Por falar em portabilidade de crédito, ele alerta que aqueles que já possuem financiamento com taxas mais antigas e mais caras devem se apressar para negociar um crédito mais amigável. "O momento já está passando para fazer a portabilidade", diz.
Investimento e preços
Outro motivo que aponta para uma certa urgência na decisão de quem já queria financiar um imóvel é o preço dos empreendimentos. Embora o mercado tenha vivido os últimos anos com recuo no valor dos bens, agora apresenta avanço gradual de preços ainda que abaixo da inflação.
De acordo com o índice FipeZap, no caso dos imóveis residenciais, houve alta nominal 0,64% em julho. O levantamento mostra que os preços médios acumularam alta de 5,13% nos últimos 12 meses.
Também colabora para o aumento de custo da construção civil a alta do dólar e no preço das commodities usadas na indústria, como o aço. Além disso, a Abecip calcula que o volume de financiamento deve continuar a crescer, cerca de 57% este ano, com a demanda por imóveis ainda aquecida. Diante da iminência de imóveis mais caros, a recomendação é de se apressar se o objetivo for moradia.
"As pessoas que já identificaram o imóvel a ser adquirido e que já fizeram a lição de casa, considerando todos os custos envolvidos na aquisição (documentação, reforma, gastos com mudança), ainda podem considerar este um bom momento para a aquisição de um imóvel utilizando o financiamento", indica a assessora financeira Luciana Ikedo.
Mas se o objetivo ou parte dele for investimento, é preciso pensar com cuidado.

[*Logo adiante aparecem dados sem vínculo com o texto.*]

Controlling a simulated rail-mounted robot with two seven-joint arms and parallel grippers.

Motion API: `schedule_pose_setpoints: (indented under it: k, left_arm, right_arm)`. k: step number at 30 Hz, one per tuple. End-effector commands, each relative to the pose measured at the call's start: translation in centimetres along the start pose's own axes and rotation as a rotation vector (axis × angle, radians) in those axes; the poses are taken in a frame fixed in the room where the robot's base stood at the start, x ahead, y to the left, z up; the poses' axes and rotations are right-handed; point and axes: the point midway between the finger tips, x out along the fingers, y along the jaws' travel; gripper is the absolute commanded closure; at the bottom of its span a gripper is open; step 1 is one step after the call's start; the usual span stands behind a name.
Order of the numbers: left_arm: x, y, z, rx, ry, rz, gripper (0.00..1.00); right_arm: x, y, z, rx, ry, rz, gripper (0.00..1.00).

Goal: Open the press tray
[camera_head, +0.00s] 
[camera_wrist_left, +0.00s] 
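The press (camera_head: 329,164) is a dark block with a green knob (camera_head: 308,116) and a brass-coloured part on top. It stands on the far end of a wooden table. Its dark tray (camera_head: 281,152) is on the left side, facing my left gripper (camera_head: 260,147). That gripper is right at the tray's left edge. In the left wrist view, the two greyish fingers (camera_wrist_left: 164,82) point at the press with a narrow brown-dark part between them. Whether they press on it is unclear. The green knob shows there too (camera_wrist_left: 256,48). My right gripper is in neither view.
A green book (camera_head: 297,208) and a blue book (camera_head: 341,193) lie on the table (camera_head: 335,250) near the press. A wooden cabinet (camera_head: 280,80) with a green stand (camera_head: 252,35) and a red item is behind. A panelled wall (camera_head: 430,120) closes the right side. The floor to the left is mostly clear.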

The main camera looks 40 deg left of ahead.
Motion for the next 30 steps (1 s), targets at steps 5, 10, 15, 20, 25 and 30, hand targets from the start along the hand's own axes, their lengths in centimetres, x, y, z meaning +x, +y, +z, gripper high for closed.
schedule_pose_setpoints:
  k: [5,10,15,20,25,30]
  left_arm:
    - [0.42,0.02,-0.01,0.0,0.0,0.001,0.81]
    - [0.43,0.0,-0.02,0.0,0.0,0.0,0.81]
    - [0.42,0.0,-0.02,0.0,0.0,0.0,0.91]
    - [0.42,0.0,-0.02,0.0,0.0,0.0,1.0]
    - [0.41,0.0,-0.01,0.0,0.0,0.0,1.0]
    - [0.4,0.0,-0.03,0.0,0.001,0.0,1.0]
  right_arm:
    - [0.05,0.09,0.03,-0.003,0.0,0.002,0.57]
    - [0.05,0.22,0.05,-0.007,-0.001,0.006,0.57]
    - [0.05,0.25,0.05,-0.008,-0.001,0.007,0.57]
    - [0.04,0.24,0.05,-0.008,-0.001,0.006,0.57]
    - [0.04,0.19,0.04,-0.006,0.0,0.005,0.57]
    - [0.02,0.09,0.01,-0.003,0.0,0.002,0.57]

Quanto mais caro ficam os imóveis, menos interessante é o retorno do aluguel, que é uma proporção entre o valor investido e a rentabilidade do preço de locação.
"É sempre importante considerar que, com a Selic subindo, a renda do aluguel pode ficar menos interessante do que o investimento em uma renda fixa ou ainda num fundo imobiliário, que tudo indica que seguirá com os proventos isentos de imposto de renda", pontua Ikedo.
Com novas altas da Selic, o retorno de aluguel também se torna menos atrativo, porque há uma volta de melhora na remuneração de aplicações de renda fixa que costumam ser mais fáceis e seguras que os investimentos em imóveis.